Instruction |
Make an exact copy of the lines below.

Dataset excerpt |

------------------------

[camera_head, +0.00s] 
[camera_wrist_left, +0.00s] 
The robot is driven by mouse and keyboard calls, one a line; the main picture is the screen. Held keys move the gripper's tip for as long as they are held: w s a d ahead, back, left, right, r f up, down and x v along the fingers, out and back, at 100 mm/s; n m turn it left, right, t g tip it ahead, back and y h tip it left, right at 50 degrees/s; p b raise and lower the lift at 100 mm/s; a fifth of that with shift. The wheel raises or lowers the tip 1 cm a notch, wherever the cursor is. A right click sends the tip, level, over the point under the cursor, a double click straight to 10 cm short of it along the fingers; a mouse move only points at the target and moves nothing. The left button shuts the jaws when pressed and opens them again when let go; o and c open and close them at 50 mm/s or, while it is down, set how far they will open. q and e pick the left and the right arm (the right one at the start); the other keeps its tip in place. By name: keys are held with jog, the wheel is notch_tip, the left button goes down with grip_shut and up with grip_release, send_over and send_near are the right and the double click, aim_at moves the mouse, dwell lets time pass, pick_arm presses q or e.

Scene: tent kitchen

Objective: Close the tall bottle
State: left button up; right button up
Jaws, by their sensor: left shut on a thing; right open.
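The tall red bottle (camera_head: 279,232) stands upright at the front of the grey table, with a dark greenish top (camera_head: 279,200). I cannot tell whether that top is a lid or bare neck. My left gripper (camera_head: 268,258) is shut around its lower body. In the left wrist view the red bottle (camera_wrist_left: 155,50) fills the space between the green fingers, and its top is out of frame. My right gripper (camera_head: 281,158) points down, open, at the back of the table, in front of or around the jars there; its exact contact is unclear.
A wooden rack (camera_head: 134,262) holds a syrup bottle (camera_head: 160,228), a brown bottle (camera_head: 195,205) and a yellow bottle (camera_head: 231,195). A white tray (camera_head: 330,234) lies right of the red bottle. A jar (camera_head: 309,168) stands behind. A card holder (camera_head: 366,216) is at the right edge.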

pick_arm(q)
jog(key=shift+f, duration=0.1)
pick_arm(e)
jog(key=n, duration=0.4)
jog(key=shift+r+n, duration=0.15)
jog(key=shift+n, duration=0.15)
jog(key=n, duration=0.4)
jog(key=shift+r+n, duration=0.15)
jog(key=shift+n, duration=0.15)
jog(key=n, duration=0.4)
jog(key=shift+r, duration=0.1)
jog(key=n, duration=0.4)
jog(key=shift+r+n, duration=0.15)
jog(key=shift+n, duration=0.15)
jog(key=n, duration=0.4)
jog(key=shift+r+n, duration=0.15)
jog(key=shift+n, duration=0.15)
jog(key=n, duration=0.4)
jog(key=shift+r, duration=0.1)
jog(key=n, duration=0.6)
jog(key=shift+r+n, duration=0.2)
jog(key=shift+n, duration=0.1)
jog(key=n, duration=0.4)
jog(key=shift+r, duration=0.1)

------------------------

Result |
[camera_head, +0.00s] 
[camera_wrist_left, +0.00s] 
The robot is driven by mouse and keyboard calls, one a line; the main picture is the screen. Held keys move the gripper's tip for as long as they are held: w s a d ahead, back, left, right, r f up, down and x v along the fingers, out and back, at 100 mm/s; n m turn it left, right, t g tip it ahead, back and y h tip it left, right at 50 degrees/s; p b raise and lower the lift at 100 mm/s; a fifth of that with shift. The wheel raises or lowers the tip 1 cm a notch, wherever the cursor is. A right click sends the tip, level, over the point under the cursor, a double click straight to 10 cm short of it along the fingers; a mouse move only points at the target and moves nothing. The left button shuts the jaws when pressed and opens them again when let go; o and c open and close them at 50 mm/s or, while it is down, set how far they will open. q and e pick the left and the right arm (the right one at the start); the other keeps its tip in place. By name: keys are held with jog, the wheel is notch_tip, the left button goes down with grip_shut and up with grip_release, send_over and send_near are the right and the double click, aim_at moves the mouse, dwell lets time pass, pick_arm presses q or e.

Scene: tent kitchen

Objective: Close the tall bottle
State: left button up; right button up
Jaws, by their sensor: left shut on a thing; right open.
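The tall red bottle (camera_head: 279,232) stands upright at the front of the grey table, with a dark greenish top (camera_head: 279,200). I cannot tell whether that top is a lid or bare neck. My left gripper (camera_head: 268,258) is shut around its lower body. In the left wrist view the red bottle (camera_wrist_left: 155,50) fills the space between the green fingers, and its top is out of frame. My right gripper (camera_head: 281,158) points down, open, at the back of the table, in front of or around the jars there; its exact contact is unclear.
A wooden rack (camera_head: 134,262) holds a syrup bottle (camera_head: 160,228), a brown bottle (camera_head: 195,205) and a yellow bottle (camera_head: 231,195). A white tray (camera_head: 330,234) lies right of the red bottle. A jar (camera_head: 309,168) stands behind. A card holder (camera_head: 366,216) is at the right edge.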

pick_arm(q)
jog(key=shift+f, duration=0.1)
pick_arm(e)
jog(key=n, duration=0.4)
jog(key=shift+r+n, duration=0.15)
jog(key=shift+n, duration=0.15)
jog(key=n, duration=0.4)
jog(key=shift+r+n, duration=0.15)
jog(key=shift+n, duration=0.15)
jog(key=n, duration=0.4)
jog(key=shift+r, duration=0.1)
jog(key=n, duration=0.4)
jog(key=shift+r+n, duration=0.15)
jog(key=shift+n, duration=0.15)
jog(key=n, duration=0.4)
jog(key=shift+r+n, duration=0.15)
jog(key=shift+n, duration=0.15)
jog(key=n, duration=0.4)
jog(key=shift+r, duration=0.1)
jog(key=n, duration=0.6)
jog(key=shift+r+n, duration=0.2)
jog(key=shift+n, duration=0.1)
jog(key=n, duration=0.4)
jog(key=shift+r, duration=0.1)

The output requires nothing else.